When Flint, Mich., started taking water from the nearby Flint River in 2014, lead levels spiked in the water coming out of residents’ taps.
Now, chemical and microscopic analyses of the city’s water pipes reveal a pockmarked pattern that confirms the lead came from corrosion of the pipes. The analysis also allowed the researchers to estimate the amount of lead released into the city’s water system.
This study further highlights the hazards of lead accumulation and mobilization in water pipes, says Marc A. Edwards of Virginia Tech, who played an integral role in exposing the Flint water crisis but who was not involved with this new study.

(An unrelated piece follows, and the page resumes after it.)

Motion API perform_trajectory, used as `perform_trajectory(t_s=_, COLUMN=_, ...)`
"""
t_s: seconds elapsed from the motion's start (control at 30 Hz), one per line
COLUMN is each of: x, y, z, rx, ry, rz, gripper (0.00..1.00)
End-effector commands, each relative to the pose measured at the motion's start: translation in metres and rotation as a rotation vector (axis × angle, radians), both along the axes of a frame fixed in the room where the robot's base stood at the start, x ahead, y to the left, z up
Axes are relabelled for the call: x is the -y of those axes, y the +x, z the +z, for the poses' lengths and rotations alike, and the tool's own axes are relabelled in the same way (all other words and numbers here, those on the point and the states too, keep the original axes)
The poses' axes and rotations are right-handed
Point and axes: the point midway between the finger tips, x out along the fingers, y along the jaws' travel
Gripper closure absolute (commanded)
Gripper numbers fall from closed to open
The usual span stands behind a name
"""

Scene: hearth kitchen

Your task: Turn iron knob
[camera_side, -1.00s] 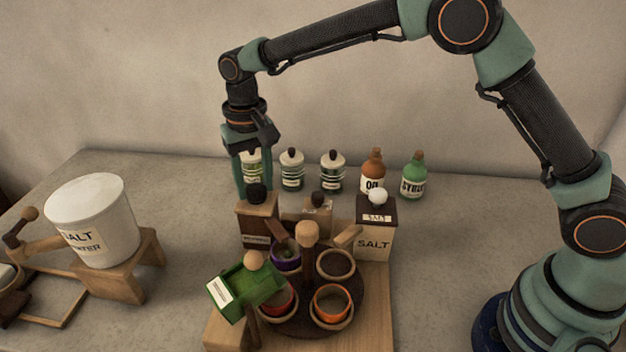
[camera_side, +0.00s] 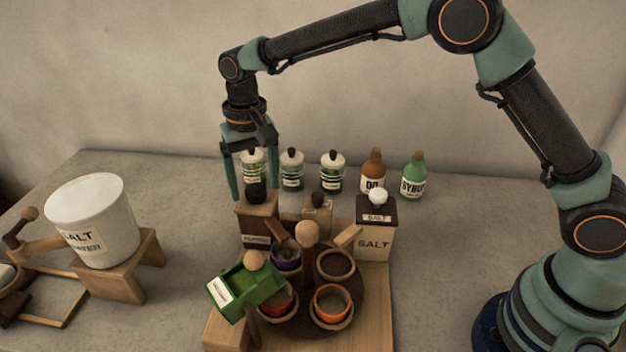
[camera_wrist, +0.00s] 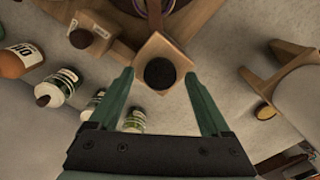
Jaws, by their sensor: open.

“It just goes to show that we can forget these lead pipes are there, but the second we let down our guard, they can provide a horrible reminder of their danger to humans,” he says.

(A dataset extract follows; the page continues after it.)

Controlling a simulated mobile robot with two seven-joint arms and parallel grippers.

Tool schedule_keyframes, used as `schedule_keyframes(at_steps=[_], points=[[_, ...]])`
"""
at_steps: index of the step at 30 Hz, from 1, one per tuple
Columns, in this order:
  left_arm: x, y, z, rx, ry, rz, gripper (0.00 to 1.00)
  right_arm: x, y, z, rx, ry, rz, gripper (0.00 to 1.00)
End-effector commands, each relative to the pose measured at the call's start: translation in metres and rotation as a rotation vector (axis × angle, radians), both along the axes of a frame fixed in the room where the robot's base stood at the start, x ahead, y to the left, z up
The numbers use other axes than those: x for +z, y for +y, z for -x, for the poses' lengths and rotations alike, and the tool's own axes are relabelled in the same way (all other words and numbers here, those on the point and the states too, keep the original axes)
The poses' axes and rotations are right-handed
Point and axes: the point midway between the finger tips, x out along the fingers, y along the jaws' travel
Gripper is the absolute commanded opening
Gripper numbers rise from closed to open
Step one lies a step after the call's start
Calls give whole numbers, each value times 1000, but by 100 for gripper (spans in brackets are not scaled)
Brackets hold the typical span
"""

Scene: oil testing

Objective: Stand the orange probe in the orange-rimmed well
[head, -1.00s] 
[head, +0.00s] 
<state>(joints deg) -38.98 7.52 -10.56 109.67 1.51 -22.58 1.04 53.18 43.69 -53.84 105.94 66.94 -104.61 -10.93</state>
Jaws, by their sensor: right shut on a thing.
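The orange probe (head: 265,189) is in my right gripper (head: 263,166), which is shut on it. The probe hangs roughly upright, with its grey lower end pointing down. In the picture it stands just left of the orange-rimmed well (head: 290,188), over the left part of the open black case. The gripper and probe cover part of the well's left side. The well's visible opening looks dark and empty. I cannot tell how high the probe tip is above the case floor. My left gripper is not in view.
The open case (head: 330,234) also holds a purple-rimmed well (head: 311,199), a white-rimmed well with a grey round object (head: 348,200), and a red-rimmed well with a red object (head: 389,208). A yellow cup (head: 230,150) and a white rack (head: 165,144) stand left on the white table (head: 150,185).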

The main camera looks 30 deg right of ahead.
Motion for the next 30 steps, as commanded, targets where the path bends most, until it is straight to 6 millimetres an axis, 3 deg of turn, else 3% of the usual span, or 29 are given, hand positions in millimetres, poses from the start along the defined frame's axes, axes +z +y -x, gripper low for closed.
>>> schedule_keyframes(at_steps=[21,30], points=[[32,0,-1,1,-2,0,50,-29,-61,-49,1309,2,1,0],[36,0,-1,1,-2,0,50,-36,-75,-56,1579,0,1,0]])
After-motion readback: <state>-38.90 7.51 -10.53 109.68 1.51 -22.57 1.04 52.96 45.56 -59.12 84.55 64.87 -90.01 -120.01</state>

The research team, led by Terese M. Olson and Brian R. Ellis of the University of Michigan, Ann Arbor, collected 10-cm-long segments of lead water pipes from various locations in Flint and sampled the pipe scale—the roughly 300-µm-thick mineral layer that lines the pipe interior. They measured the concentration of various metals in the scale with inductively coupled plasma mass spectrometry and compared the values with metal concentrations in water pipes from other cities.

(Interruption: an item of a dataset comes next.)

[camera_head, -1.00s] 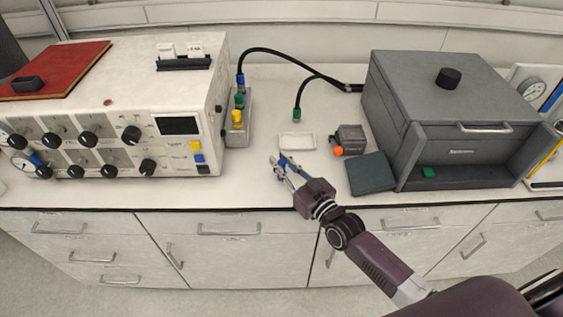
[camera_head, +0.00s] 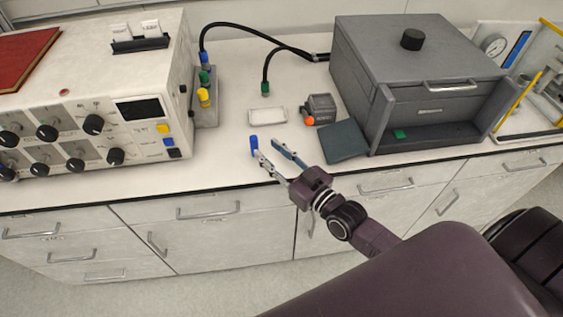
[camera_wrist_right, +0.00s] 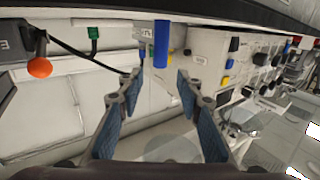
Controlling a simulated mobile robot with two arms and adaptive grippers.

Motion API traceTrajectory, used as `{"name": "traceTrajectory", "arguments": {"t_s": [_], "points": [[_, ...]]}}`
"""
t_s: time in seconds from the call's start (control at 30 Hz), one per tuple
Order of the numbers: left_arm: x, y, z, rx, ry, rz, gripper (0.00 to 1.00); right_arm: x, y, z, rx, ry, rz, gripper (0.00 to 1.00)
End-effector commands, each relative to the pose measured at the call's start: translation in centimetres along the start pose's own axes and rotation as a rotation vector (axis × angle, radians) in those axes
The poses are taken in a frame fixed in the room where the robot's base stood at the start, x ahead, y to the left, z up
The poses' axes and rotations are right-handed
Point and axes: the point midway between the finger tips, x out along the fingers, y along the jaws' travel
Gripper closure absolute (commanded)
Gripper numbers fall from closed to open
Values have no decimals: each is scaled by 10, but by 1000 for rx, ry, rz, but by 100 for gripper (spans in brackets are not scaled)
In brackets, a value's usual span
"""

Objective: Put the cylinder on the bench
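In the right wrist view the blue cylinder (camera_wrist_right: 161,43) shows past the fingertips, in line with the gap of the open right gripper (camera_wrist_right: 158,80). The fingers appear clear of it. My left gripper is not in view.
A white dish (camera_head: 267,115) and a small grey box with an orange knob (camera_head: 320,109) lie behind the gripper. A dark flat pad (camera_head: 343,141) and large grey reactor (camera_head: 420,70) stand right. The control unit (camera_head: 95,95) stands left.

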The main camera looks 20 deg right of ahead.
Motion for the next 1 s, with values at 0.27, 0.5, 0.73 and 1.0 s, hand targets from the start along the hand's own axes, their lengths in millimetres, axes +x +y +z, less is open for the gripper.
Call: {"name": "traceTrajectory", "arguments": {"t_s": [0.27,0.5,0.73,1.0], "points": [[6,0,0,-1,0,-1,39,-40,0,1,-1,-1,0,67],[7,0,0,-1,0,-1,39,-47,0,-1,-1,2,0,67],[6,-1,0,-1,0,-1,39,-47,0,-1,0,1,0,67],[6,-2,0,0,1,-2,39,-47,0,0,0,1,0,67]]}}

Flint’s mineral lining was depleted in lead and phosphate, indicating selective release of lead phosphates after pipe corrosion. When the city switched water sources in 2014, it did not treat the water with an orthophosphate corrosion inhibitor, which would have reduced or prevented this release, Ellis says.
Based on the scale comparisons, the team could calculate the amount of lead missing from Flint pipe samples. They determined that the pipes released about 2.7 g of lead per meter of service line during the 1.5-year-long crisis, meaning that a lead pipe delivering water to a single Flint household would have released approximately 18 g of the neurotoxic metal (Environ. Sci. Technol. Lett. 2017, DOI: 10.1021/acs.estlett.7b00226).
Edwards says that this level of lead release is about one-third of the amount released during a similar event in Washington, D.C., from 2001 to 2006. The difference between the two events, he says, is “in large part because Flint consumers discovered the problem relatively early as scale started to chemically degrade and detach.”
Ellis cautions that it is hard to estimate people’s exposure to the lead release in Flint. “Once lead goes into solution, its fate is very complicated,” he says. His team is now searching for lead pipes in Flint that were shut off during the water crisis to obtain more accurate precorrosion measurements.